* Start *

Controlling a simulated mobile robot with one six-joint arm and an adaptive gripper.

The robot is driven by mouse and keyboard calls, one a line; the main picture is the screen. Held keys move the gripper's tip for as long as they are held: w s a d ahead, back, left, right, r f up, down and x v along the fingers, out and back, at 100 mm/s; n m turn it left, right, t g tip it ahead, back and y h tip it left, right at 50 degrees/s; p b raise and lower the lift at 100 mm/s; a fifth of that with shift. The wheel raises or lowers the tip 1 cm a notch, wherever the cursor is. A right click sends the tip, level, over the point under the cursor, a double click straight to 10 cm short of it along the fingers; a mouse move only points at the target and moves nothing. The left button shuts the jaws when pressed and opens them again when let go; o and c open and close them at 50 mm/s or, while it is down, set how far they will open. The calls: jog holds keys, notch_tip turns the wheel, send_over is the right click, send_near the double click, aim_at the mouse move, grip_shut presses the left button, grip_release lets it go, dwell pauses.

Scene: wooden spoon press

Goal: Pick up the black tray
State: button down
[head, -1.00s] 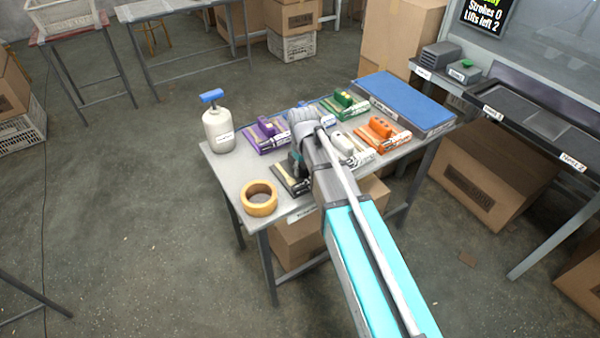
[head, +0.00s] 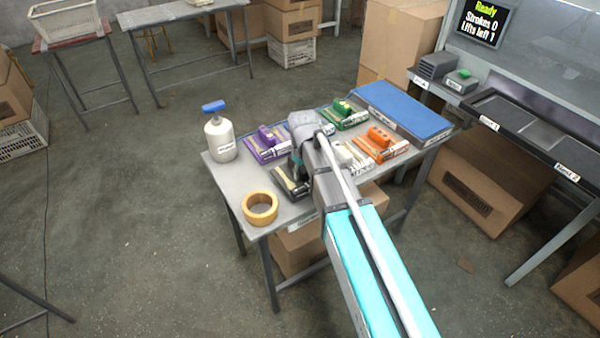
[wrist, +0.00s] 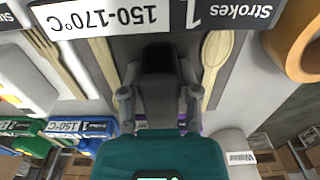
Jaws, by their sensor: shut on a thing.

* End *

* **Exercise requirements**: Skip the images and write out the rest of the listing exactly.

* **Written reply**:
Controlling a simulated mobile robot with one six-joint arm and an adaptive gripper.

The robot is driven by mouse and keyboard calls, one a line; the main picture is the screen. Held keys move the gripper's tip for as long as they are held: w s a d ahead, back, left, right, r f up, down and x v along the fingers, out and back, at 100 mm/s; n m turn it left, right, t g tip it ahead, back and y h tip it left, right at 50 degrees/s; p b raise and lower the lift at 100 mm/s; a fifth of that with shift. The wheel raises or lowers the tip 1 cm a notch, wherever the cursor is. A right click sends the tip, level, over the point under the cursor, a double click straight to 10 cm short of it along the fingers; a mouse move only points at the target and moves nothing. The left button shuts the jaws when pressed and opens them again when let go; o and c open and close them at 50 mm/s or, while it is down, set how far they will open. The calls: jog holds keys, notch_tip turns the wheel, send_over is the right click, send_near the double click, aim_at the mouse move, grip_shut presses the left button, grip_release lets it go, dwell pauses.

Scene: wooden spoon press

Goal: Pick up the black tray
State: button down
[head, -1.00s] 
[head, +0.00s] 
[wrist, +0.00s] 
Jaws, by their sensor: shut on a thing.

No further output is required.